*WRITTEN INSTRUCTION*
Extract, unchanged, every line from the top of the material below through the line with "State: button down", and no more.
* * * * * * * * *
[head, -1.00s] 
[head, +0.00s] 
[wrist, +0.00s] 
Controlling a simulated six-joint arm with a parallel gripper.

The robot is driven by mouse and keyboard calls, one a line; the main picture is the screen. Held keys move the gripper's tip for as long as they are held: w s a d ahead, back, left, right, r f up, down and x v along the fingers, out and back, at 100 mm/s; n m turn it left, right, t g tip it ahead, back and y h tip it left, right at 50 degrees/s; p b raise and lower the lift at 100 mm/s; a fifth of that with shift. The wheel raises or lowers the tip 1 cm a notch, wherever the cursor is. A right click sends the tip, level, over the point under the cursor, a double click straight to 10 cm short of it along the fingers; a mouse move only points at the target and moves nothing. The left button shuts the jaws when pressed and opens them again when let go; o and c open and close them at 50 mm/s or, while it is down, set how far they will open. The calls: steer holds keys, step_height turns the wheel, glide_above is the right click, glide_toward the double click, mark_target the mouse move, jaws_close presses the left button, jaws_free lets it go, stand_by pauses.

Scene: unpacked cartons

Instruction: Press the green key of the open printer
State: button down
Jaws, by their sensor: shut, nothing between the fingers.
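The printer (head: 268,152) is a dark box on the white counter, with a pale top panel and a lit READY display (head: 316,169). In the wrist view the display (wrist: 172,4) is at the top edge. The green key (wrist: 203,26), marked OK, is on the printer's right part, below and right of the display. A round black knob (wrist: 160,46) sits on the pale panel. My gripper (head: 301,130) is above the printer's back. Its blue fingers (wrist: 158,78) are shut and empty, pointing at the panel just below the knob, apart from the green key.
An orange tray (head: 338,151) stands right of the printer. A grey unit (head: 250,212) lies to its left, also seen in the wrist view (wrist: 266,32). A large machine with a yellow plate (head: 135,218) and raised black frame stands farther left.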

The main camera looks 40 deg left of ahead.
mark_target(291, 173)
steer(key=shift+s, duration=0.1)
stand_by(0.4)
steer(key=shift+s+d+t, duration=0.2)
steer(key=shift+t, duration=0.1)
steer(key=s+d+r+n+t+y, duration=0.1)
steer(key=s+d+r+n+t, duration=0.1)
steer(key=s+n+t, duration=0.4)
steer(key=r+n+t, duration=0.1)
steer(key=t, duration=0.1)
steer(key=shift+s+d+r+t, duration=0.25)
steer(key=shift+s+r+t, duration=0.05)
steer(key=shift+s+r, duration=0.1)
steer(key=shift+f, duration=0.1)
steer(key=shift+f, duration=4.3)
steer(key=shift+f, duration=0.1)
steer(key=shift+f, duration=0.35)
* * * * * * * * *
*RESPONSE*
[head, -1.00s] 
[head, +0.00s] 
[wrist, +0.00s] 
Controlling a simulated six-joint arm with a parallel gripper.

The robot is driven by mouse and keyboard calls, one a line; the main picture is the screen. Held keys move the gripper's tip for as long as they are held: w s a d ahead, back, left, right, r f up, down and x v along the fingers, out and back, at 100 mm/s; n m turn it left, right, t g tip it ahead, back and y h tip it left, right at 50 degrees/s; p b raise and lower the lift at 100 mm/s; a fifth of that with shift. The wheel raises or lowers the tip 1 cm a notch, wherever the cursor is. A right click sends the tip, level, over the point under the cursor, a double click straight to 10 cm short of it along the fingers; a mouse move only points at the target and moves nothing. The left button shuts the jaws when pressed and opens them again when let go; o and c open and close them at 50 mm/s or, while it is down, set how far they will open. The calls: steer holds keys, step_height turns the wheel, glide_above is the right click, glide_toward the double click, mark_target the mouse move, jaws_close presses the left button, jaws_free lets it go, stand_by pauses.

Scene: unpacked cartons

Instruction: Press the green key of the open printer
State: button down

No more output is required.